=== WORK TO COMPLETE ===
Copy the data that follows, character for character, minus the pictures.

=== DATA EXCERPT ===
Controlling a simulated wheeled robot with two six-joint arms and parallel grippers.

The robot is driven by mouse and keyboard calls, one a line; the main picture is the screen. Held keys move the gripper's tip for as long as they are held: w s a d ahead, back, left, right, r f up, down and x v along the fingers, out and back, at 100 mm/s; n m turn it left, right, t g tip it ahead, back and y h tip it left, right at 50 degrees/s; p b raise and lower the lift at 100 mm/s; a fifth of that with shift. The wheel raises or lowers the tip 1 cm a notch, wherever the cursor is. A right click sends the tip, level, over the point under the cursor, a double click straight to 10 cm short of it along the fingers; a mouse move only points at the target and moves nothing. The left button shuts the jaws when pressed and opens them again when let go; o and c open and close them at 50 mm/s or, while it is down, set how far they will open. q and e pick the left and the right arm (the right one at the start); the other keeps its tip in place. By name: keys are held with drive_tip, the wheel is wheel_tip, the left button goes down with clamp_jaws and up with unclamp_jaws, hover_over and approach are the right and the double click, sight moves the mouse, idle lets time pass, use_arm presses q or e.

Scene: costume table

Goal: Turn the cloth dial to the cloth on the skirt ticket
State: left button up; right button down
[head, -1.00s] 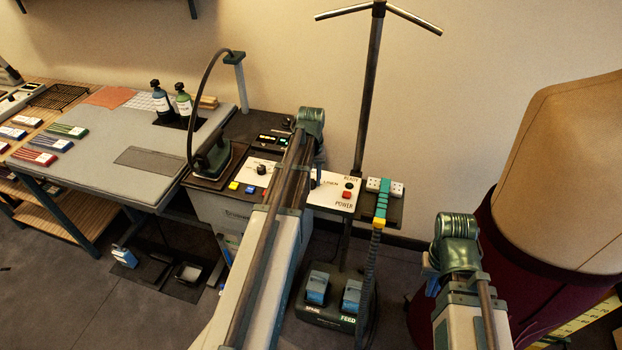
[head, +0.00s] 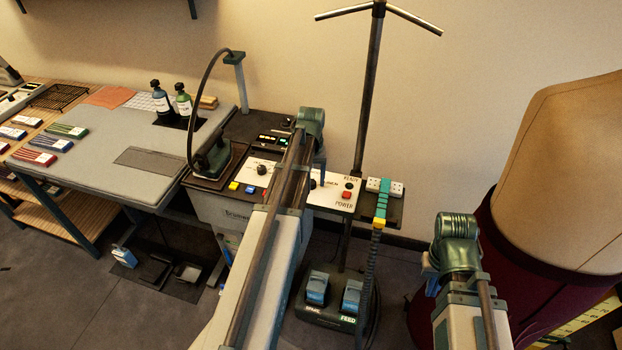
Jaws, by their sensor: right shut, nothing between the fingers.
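A white control panel (head: 333,196) with a red POWER button and a small black button stands right of the iron station. A dark knob (head: 313,184) shows at its left side, partly behind my left arm; I take it for the cloth dial, but its pointer and most labels are hidden. My left gripper (head: 321,178) points down at the panel beside this knob; its fingers are mostly hidden, so contact and opening cannot be told. My right gripper (head: 432,286) is shut and empty, low at the right, far from the panel. No skirt ticket can be made out.
An iron (head: 213,155) stands left of a second panel with a black knob (head: 262,169). A grey work table (head: 95,160) holds two bottles and coloured cards. Blue pedals (head: 317,288) sit on the floor. A dress form (head: 575,170) stands at the right.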

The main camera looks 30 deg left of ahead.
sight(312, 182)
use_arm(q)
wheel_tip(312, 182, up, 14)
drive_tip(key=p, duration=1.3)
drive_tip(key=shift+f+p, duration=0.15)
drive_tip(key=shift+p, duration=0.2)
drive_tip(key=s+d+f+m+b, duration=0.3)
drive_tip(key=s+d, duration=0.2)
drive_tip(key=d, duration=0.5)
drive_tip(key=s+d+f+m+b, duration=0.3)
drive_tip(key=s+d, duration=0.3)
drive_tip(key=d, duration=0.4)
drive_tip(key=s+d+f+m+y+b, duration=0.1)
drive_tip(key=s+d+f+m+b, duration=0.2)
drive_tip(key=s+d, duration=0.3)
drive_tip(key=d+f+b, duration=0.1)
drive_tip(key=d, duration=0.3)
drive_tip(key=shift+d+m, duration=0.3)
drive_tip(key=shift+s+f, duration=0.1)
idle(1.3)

=== COMPLETE ANSWER ===
Controlling a simulated wheeled robot with two six-joint arms and parallel grippers.

The robot is driven by mouse and keyboard calls, one a line; the main picture is the screen. Held keys move the gripper's tip for as long as they are held: w s a d ahead, back, left, right, r f up, down and x v along the fingers, out and back, at 100 mm/s; n m turn it left, right, t g tip it ahead, back and y h tip it left, right at 50 degrees/s; p b raise and lower the lift at 100 mm/s; a fifth of that with shift. The wheel raises or lowers the tip 1 cm a notch, wherever the cursor is. A right click sends the tip, level, over the point under the cursor, a double click straight to 10 cm short of it along the fingers; a mouse move only points at the target and moves nothing. The left button shuts the jaws when pressed and opens them again when let go; o and c open and close them at 50 mm/s or, while it is down, set how far they will open. q and e pick the left and the right arm (the right one at the start); the other keeps its tip in place. By name: keys are held with drive_tip, the wheel is wheel_tip, the left button goes down with clamp_jaws and up with unclamp_jaws, hover_over and approach are the right and the double click, sight moves the mouse, idle lets time pass, use_arm presses q or e.

Scene: costume table

Goal: Turn the cloth dial to the cloth on the skirt ticket
State: left button up; right button down
[head, -1.00s] 
[head, +0.00s] 
Jaws, by their sensor: right shut, nothing between the fingers.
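A white control panel (head: 333,196) with a red POWER button and a small black button stands right of the iron station. A dark knob (head: 313,184) shows at its left side, partly behind my left arm; I take it for the cloth dial, but its pointer and most labels are hidden. My left gripper (head: 321,178) points down at the panel beside this knob; its fingers are mostly hidden, so contact and opening cannot be told. My right gripper (head: 432,286) is shut and empty, low at the right, far from the panel. No skirt ticket can be made out.
An iron (head: 213,155) stands left of a second panel with a black knob (head: 262,169). A grey work table (head: 95,160) holds two bottles and coloured cards. Blue pedals (head: 317,288) sit on the floor. A dress form (head: 575,170) stands at the right.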

The main camera looks 30 deg left of ahead.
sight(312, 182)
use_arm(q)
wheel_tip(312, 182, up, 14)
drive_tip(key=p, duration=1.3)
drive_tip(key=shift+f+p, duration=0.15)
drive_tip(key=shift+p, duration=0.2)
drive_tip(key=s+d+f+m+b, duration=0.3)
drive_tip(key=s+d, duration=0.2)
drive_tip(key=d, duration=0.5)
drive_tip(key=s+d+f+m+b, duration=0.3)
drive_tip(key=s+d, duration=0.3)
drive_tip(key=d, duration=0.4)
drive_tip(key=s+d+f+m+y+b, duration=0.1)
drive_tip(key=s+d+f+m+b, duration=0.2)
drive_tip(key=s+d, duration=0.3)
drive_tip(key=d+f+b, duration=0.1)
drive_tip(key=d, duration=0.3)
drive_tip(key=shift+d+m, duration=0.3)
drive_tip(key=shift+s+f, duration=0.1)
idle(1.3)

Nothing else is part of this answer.